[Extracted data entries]
============

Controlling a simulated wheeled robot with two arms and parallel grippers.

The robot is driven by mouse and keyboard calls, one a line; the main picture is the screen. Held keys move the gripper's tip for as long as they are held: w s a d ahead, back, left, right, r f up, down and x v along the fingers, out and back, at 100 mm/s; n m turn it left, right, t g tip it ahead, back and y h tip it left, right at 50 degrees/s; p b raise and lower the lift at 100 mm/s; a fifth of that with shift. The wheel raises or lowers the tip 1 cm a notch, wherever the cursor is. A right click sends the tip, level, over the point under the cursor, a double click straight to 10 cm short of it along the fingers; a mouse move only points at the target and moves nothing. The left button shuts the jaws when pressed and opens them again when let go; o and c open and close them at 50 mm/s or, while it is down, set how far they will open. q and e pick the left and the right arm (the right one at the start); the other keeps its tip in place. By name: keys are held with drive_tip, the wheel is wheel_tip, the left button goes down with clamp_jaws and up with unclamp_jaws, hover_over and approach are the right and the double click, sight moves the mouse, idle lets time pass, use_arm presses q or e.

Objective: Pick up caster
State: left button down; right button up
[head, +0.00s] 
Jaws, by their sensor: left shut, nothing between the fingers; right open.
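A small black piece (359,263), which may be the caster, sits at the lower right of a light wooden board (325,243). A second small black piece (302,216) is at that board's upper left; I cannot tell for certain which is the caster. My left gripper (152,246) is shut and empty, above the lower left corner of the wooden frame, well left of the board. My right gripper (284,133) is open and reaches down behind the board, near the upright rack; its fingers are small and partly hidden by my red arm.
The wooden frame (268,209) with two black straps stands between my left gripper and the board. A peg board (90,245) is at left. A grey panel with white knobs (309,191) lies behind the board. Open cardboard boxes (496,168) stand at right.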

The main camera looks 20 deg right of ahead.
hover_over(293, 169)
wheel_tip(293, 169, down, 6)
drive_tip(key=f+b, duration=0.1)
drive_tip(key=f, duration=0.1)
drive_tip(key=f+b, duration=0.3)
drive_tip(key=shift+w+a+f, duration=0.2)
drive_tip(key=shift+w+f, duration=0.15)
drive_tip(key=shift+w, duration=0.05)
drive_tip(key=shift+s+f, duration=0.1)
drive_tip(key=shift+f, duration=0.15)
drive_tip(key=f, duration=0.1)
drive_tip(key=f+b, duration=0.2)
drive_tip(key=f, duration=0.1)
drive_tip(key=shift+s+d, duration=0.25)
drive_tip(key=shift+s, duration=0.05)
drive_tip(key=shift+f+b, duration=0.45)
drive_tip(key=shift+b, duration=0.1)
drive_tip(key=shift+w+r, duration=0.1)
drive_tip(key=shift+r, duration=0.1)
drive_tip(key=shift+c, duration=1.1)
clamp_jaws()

============

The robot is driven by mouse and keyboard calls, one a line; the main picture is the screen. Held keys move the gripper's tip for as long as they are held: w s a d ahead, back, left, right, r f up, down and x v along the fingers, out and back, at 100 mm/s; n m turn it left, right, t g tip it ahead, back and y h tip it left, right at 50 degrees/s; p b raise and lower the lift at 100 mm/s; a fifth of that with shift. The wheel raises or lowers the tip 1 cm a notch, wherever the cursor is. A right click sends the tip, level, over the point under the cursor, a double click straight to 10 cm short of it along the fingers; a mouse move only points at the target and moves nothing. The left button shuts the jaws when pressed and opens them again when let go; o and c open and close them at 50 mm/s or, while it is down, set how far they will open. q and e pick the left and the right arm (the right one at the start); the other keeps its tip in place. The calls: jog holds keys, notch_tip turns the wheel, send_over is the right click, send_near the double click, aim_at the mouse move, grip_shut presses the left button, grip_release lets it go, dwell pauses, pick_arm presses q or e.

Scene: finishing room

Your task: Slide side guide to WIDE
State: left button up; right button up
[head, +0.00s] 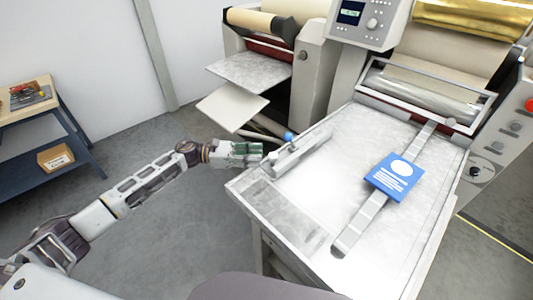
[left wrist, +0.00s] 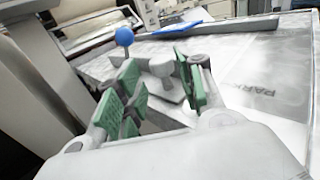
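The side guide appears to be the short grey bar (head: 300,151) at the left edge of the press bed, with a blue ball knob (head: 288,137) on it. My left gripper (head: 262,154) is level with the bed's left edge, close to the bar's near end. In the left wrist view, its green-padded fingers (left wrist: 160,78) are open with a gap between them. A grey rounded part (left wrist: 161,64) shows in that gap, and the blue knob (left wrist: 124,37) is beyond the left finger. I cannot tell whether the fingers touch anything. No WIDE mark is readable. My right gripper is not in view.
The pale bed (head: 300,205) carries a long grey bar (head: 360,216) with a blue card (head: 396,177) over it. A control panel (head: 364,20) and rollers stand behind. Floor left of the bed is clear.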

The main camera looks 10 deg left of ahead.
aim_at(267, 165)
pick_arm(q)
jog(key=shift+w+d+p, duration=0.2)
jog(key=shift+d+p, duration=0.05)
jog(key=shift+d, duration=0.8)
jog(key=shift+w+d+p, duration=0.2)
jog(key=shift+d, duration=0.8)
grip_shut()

============

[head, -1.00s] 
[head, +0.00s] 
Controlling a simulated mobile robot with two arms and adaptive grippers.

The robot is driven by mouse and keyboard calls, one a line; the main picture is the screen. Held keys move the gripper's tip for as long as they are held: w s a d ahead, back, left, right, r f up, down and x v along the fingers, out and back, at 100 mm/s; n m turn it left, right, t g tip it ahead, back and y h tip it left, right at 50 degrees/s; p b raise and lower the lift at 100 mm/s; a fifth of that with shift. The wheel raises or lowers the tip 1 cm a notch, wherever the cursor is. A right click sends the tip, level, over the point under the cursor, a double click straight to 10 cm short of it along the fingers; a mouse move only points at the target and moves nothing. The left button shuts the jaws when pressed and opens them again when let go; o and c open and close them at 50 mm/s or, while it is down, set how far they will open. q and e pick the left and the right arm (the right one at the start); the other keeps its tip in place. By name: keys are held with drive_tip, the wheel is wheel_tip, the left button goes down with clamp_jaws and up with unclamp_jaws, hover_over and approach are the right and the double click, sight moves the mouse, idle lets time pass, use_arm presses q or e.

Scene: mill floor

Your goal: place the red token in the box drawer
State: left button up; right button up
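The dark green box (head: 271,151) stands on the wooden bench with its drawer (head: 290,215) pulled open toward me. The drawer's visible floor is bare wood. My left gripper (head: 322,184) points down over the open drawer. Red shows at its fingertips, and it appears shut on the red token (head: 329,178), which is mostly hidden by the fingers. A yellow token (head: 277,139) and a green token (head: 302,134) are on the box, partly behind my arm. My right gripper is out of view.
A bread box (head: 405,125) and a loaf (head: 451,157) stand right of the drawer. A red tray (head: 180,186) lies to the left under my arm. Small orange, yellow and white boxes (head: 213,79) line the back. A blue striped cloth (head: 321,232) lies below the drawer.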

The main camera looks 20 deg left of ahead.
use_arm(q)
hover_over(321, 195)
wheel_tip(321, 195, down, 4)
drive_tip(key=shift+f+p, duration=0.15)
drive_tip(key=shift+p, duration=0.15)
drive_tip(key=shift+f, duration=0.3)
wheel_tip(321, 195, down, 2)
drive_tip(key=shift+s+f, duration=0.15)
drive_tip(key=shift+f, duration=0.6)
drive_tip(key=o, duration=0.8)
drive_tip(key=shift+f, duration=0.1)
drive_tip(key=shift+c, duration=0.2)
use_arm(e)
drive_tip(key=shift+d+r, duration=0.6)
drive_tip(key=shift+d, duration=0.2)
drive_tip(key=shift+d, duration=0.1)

============

- _Exercise instructions_: In how many lines of the data does the string "Your" appear? Give only the number.

- _Exercise solution_: 2